Timlin's Career Killer (Hardly Classic) is similarly successful in regard to subverting conventional ways of seeing or rather altering things we see. Coca Cola-like cans appear in a line on canvas that alludes to the reality in which the hype and slogan of the brand is only a creation and a destroyable illusion. A single spray-painted can on an A5 canvas has dropped to the ground haphazardly, stifling the monotony of the flawless row, which could reflect art's disruption of monotonous and conventional ways of seeing.

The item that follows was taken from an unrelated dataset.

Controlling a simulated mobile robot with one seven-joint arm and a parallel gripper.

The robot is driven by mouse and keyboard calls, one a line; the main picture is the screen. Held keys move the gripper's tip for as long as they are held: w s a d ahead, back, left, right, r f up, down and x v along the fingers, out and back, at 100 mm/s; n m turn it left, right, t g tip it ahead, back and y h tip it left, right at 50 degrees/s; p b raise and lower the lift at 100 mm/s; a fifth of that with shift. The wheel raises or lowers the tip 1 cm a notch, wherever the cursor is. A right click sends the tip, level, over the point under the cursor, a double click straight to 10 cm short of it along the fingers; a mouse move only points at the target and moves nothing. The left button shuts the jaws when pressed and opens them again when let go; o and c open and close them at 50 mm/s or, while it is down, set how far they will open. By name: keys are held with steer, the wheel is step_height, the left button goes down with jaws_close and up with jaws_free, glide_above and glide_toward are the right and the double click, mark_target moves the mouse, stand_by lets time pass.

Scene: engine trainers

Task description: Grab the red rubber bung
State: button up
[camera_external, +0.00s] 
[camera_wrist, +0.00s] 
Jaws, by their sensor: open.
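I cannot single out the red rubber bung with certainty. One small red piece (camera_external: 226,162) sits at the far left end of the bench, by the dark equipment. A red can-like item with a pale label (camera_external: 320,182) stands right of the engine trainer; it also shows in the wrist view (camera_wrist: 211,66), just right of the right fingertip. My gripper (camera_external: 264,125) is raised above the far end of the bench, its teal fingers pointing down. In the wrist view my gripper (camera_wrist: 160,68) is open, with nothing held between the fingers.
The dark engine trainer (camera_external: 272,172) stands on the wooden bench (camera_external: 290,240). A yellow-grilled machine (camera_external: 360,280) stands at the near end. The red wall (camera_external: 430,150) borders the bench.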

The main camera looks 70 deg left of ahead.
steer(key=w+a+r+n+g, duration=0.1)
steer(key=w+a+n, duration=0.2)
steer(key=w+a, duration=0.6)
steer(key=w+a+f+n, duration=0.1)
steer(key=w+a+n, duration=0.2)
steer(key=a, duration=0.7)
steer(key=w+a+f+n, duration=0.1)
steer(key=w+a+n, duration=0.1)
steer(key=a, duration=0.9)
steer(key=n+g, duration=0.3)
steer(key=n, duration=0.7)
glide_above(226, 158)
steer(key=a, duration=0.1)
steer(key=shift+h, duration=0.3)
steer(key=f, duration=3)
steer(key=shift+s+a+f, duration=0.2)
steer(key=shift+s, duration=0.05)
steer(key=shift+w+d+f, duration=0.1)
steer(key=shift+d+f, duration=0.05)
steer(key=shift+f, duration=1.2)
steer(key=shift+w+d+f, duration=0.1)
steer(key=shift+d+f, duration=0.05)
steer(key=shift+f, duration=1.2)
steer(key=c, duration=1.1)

Against all suggested or rather unclear direction not given by the gallery, the search for meaning nevertheless oozes from a gallery space and the broad title allows any meaning to be found and all curatorial flaws to be excused. Lack of meaning and general confusion may be precisely what the title reveals the show is about, but when some of the audience are aware of this reasoning and some are excluded from it, the omission of explanation in a sense creates a new elite who can enjoy the 'fun' of their art, as they supposedly intended while the general public sneaks into the gallery unsure of what to laugh at. The show provided, as it set out to, an 'inchoate' display in a student space where progression of the 'imperfectly formed' framed an exhibition claiming not to ask or answer any questions. And as fun as this may have been for those aware of art's new residence in meaninglessness, those of us neither inchoate, idiosyncratic, nihilistic or art students for that matter, enter a university and art gallery expecting meaning and if there is none, inevitable ask, why not?